Lucie.- Je suis très très fan du travail d’Oliver Jeffers que je croyais avoir découvert grâce à vous chères copinautes avec Toi et moi ce que nous construirons ensemble qui avait été proposé le premier prix ALODGA auquel j’ai participé. J’ai réalisé plus tard que j’avais déjà L’enfant des livres dans ma bibliothèque (offert par ma grand-mère libraire). Étonnamment, je n’avais pas fait le lien à l’époque. Peut-être parce que L’enfant des livres a un graphisme un peu différent du fait de la collaboration d’Oliver Jeffers avec Sam Winston.


Bref, je suis à l’affût de la sortie de ses titres parce que j’aime beaucoup son style et sa manière d’aborder des sujets sensibles avec tellement d’humanité. Et toi ?

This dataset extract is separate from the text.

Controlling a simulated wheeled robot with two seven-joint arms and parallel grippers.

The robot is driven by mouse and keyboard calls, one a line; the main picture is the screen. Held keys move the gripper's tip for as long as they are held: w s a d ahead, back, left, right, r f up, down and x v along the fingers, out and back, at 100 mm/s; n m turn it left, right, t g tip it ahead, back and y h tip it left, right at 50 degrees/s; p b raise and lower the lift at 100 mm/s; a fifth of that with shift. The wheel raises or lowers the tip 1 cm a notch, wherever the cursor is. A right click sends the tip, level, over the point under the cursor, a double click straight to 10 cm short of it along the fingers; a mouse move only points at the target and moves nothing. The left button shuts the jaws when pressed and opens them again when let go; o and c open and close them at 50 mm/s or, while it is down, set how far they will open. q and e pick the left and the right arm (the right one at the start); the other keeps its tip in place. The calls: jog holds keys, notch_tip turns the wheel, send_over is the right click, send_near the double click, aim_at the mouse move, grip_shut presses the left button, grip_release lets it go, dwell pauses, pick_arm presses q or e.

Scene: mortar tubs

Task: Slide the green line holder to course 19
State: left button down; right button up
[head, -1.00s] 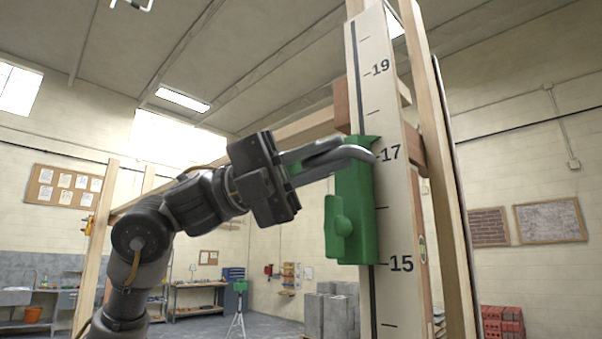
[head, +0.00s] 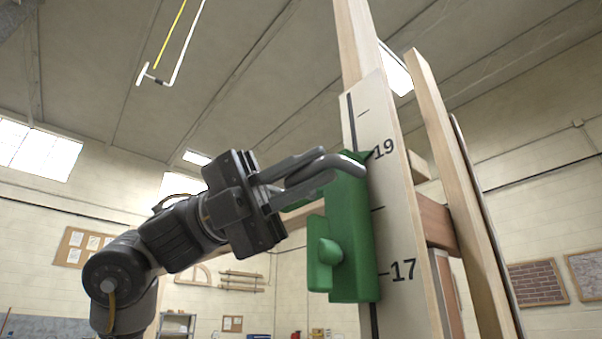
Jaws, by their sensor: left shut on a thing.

Colette. – Et bien ce dernier album, je l’ai découvert complètement par hasard en me promenant à la librairie Mollat de Bordeaux lors d’une après-midi de liberté imprévue ! Et j’ai été complètement happée par la fin de l’album, par la note de l’auteur que j’ai pris le temps de lire sur place, et qui m’a sincèrement bouleversée. Mais nous aurons l’occasion d’en reparler j’imagine car cette note est vraiment un élément essentiel du livre. Sinon, je connaissais l’auteur grâce au superbe album Rébellion chez les crayons que nous avons lu, relu et rerelu avec mes garçons !
Lucie.- Parlons un peu de la couverture : j’avoue avoir été un peu étonnée par l’illustration associée à « Notre histoire » et ne pas avoir bien su à quoi m’attendre en ouvrant ce livre. Et toi, quelles attentes a-t-elle créées chez toi ?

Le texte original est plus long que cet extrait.